### Task instructions
Pull every line that holds the word "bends" from the entries.

### Dataset rows
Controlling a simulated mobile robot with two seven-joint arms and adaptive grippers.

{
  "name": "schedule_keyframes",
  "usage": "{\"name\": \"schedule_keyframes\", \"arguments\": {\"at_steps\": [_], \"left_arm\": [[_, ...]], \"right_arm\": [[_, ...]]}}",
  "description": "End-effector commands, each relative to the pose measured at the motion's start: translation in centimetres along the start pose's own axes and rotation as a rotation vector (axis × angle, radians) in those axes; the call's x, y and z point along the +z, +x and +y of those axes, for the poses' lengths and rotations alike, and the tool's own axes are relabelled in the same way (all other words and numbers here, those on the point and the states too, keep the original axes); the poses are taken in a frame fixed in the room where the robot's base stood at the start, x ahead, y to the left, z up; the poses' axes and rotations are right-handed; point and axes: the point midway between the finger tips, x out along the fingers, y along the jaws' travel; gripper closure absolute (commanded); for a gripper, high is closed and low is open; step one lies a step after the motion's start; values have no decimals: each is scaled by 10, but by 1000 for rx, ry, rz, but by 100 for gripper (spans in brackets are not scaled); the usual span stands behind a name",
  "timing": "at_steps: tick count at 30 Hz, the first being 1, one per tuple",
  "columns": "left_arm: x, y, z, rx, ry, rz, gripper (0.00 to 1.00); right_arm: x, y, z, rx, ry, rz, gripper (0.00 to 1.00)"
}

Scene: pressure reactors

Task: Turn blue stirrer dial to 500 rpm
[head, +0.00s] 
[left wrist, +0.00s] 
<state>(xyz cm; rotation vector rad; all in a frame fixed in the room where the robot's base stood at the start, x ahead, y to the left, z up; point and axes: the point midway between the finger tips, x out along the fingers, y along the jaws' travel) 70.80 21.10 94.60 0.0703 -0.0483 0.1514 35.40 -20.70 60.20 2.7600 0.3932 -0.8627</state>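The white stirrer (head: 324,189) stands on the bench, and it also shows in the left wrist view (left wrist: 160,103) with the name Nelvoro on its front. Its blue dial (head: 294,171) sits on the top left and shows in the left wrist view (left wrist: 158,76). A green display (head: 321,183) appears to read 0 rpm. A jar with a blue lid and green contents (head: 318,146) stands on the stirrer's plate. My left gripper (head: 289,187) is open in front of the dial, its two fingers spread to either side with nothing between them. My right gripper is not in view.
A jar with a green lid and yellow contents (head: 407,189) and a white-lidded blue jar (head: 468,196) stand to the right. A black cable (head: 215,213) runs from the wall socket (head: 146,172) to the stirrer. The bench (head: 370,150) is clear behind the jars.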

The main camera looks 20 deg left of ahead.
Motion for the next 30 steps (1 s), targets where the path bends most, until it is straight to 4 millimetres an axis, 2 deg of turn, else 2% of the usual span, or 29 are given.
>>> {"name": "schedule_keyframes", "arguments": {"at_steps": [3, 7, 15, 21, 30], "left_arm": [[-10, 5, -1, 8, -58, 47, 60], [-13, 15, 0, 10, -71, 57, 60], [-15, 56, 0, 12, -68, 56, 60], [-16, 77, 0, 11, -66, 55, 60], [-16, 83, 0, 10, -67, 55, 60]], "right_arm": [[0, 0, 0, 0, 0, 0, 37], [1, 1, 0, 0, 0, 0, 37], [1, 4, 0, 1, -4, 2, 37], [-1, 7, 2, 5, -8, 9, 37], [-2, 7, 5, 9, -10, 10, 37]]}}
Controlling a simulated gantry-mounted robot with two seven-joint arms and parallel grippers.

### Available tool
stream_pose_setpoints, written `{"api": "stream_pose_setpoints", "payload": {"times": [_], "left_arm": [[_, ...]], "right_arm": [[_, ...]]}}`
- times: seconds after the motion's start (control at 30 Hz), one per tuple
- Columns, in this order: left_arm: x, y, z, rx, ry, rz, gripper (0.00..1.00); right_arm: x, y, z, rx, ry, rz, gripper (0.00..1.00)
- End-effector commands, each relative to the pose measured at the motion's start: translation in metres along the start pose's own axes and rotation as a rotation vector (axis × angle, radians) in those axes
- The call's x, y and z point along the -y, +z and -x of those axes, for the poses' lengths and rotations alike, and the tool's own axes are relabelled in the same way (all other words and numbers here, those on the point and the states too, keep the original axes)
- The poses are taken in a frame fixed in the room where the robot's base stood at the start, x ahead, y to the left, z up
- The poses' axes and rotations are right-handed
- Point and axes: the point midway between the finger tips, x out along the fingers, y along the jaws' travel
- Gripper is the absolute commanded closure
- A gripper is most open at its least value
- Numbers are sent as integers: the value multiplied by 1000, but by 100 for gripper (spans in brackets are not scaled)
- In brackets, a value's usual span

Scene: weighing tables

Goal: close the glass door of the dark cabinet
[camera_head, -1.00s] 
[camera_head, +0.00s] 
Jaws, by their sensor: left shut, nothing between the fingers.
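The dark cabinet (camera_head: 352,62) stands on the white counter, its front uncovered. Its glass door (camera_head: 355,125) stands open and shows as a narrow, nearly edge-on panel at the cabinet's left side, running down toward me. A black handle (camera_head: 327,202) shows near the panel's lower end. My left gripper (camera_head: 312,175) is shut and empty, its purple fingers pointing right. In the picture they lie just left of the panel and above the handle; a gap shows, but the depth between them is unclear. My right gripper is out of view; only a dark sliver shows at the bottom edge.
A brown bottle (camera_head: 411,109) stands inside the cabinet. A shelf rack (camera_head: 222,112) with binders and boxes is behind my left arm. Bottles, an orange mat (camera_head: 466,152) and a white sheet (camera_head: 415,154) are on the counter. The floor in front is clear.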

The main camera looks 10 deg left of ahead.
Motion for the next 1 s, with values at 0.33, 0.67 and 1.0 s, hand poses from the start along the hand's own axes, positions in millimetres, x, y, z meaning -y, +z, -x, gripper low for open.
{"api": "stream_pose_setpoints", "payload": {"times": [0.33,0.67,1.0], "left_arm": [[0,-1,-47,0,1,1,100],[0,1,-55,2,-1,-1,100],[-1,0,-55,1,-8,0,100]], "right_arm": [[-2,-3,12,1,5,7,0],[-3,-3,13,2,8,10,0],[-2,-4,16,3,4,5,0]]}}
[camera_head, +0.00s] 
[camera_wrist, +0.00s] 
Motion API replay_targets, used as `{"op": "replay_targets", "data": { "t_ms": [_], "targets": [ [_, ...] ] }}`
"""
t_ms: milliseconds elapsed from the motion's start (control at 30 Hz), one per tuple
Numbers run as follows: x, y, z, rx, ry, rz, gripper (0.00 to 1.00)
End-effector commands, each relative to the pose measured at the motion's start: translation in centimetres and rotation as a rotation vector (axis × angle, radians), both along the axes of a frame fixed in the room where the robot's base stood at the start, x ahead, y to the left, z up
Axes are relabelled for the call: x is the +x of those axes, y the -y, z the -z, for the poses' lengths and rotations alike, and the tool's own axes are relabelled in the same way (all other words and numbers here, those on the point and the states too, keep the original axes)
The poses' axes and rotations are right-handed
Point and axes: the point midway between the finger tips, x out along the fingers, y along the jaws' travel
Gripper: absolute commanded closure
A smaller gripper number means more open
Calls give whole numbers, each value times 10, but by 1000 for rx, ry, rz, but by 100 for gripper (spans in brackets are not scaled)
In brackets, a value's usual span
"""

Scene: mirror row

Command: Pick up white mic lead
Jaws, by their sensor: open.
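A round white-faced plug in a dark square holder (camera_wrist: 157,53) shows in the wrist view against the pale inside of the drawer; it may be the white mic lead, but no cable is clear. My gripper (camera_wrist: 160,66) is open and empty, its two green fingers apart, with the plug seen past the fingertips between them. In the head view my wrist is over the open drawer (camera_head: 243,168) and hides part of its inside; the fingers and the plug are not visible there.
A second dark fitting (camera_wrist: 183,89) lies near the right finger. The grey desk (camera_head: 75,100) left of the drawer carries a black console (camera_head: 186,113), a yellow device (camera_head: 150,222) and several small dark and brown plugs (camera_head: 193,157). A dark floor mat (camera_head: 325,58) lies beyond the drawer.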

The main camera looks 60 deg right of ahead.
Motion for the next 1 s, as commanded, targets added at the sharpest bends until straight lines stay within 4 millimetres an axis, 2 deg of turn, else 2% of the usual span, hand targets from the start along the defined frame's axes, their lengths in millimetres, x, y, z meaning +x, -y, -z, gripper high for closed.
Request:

### The completed task
Motion for the next 30 steps (1 s), targets where the path bends most, until it is straight to 4 millimetres an axis, 2 deg of turn, else 2% of the usual span, or 29 are given.
Motion for the next 1 s, as commanded, targets added at the sharpest bends until straight lines stay within 4 millimetres an axis, 2 deg of turn, else 2% of the usual span, hand targets from the start along the defined frame's axes, their lengths in millimetres, x, y, z meaning +x, -y, -z, gripper high for closed.

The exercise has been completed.